Книга: Литературные герои на улицах Петербурга. Дома, события, адреса персонажей из любимых произведений русских писателей

Коварный Невский проспект

Коварный Невский проспект

В 1845 году Некрасов с Панаевым издали альманах «Физиология Петербурга», в котором опубликовали ряд очерков, рассказывающих о повседневной жизни большого города и о его социальных проблемах. В своей статье, посвященной этому изданию, Белинский писал: «Эта книга предлагает пищу для легкого чтения и, действительно, не будучи тяжелою, она и приятно занимает читателя, и заставляет его мыслить. „Физиология Петербурга“ – есть род альманаха в прозе, с статьями разнообразными, но относящимися к одному предмету – к Петербургу».

Темы статей легко было угадать из их названий: «Петербург и Москва» Белинского, «Петербургский дворник» В. И. Луганского (Даля), «Петербургские шарманщики» Д. В. Григоровича, «Петербургская сторона» Е. П. Гребенки, «Петербургские углы» Н. А. Некрасова. Во второй части альманаха опубликовали статьи, касающиеся по большей части культурной жизни города: «Александринский театр» и «Петербургская литература» В. Г. Белинского, «Омнибус» А. Я. Кульчицкого, «Лотерейный бал» Д. В. Григоровича, «Петербургский фельетонист» И. И. Панаева.

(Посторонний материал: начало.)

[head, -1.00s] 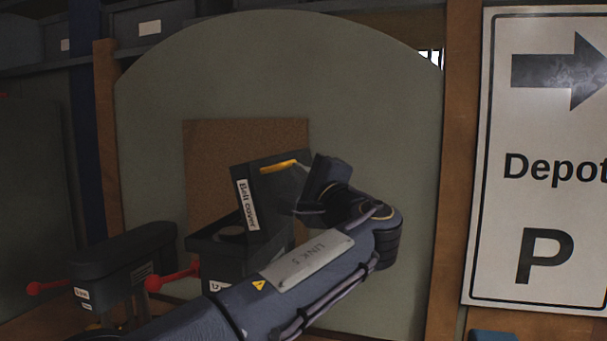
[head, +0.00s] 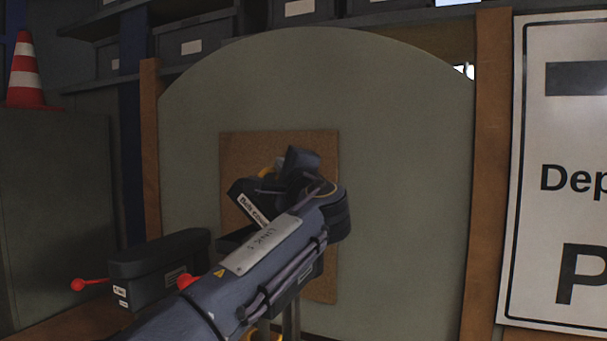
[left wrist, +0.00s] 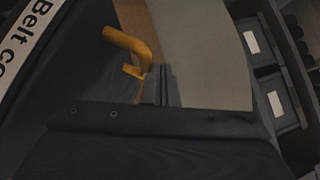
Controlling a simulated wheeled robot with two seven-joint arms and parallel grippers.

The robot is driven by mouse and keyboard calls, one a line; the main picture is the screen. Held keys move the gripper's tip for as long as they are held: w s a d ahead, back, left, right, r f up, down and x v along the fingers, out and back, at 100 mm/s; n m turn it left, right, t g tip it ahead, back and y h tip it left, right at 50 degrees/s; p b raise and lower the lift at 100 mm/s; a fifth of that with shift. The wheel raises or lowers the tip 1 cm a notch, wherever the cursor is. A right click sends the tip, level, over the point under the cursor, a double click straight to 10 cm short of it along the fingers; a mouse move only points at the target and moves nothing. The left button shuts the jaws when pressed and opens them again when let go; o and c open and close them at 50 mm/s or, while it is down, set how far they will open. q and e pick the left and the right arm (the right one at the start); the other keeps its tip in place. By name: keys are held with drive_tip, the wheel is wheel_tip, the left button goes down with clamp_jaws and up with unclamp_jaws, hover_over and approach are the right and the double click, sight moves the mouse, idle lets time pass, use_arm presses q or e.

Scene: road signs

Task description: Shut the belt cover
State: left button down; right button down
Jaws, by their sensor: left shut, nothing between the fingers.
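The belt cover (head: 243,189) is a dark lid with a white label and a yellow handle. In the head view it stands tilted, partly open, over its dark housing (head: 233,238), most of which my left arm hides. My left gripper (head: 277,172) is at the lid's upper part, near the handle. In the left wrist view the yellow handle (left wrist: 128,45) and part of the label show. There the shut fingers (left wrist: 162,85) are right beside the handle's lower end, with nothing held. Whether they touch the lid is unclear. My right gripper is not in view.
A dark box (head: 150,268) with red-knobbed levers stands left of the housing. Behind is a grey-green rounded panel (head: 400,150) with a brown board (head: 235,145). A Depot sign (head: 560,130) is at the right, a traffic cone (head: 25,75) at the far left.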

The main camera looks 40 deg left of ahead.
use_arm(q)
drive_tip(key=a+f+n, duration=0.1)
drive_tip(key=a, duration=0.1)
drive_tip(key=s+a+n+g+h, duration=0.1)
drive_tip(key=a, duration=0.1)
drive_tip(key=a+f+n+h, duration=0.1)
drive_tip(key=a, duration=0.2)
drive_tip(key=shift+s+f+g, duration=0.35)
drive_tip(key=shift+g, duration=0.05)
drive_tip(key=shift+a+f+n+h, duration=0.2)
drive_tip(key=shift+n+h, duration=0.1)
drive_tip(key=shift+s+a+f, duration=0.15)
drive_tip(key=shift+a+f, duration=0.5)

Белинский не покривил душой: чтение действительно было легким. Авторы старались рисовать «живые картины», которые затрагивали бы прежде всего чувства читателей, взывали к их жалости, открывали социальные противоречия и «язвы» большого города. Задачей альманаха, как писал Некрасов, было «раскрыть все тайны нашей общественной жизни, все пружины радостных и печальных сцен нашего домашнего быта, ход и направление нашего гражданского и нравственного образования».

«Невский проспект» Гоголя напечатали в книге «Арабески. Разные сочинения Н. Гоголя» в 1835 году, то есть десятью годами раньше альманаха Некрасова. Но, по сути, это именно «физиологический очерк» – занимательное социологическое исследование жизни города. Вот только темой для своего исследования Гоголь выбрал не «петербургские углы», а «петербургскую витрину» – Невский проспект.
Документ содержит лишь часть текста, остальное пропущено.